REQUEST ▸ List each line holding the string "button".

BEGIN GIVEN MATERIAL

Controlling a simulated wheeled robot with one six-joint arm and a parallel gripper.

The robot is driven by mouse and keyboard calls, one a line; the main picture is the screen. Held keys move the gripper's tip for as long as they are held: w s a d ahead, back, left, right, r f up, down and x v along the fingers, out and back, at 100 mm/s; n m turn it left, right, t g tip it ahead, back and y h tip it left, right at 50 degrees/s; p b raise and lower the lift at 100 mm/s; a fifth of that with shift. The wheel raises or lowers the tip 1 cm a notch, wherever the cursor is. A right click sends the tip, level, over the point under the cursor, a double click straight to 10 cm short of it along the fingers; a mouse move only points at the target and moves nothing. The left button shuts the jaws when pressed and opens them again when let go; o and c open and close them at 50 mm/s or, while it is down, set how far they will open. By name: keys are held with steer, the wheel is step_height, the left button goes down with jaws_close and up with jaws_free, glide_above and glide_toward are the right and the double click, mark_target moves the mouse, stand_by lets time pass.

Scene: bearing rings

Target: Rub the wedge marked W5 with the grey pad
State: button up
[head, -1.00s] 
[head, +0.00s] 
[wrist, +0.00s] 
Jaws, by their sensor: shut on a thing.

END GIVEN MATERIAL

THE COMPLETED TASK ▸
The robot is driven by mouse and keyboard calls, one a line; the main picture is the screen. Held keys move the gripper's tip for as long as they are held: w s a d ahead, back, left, right, r f up, down and x v along the fingers, out and back, at 100 mm/s; n m turn it left, right, t g tip it ahead, back and y h tip it left, right at 50 degrees/s; p b raise and lower the lift at 100 mm/s; a fifth of that with shift. The wheel raises or lowers the tip 1 cm a notch, wherever the cursor is. A right click sends the tip, level, over the point under the cursor, a double click straight to 10 cm short of it along the fingers; a mouse move only points at the target and moves nothing. The left button shuts the jaws when pressed and opens them again when let go; o and c open and close them at 50 mm/s or, while it is down, set how far they will open. By name: keys are held with steer, the wheel is step_height, the left button goes down with jaws_close and up with jaws_free, glide_above and glide_toward are the right and the double click, mark_target moves the mouse, stand_by lets time pass.
State: button up

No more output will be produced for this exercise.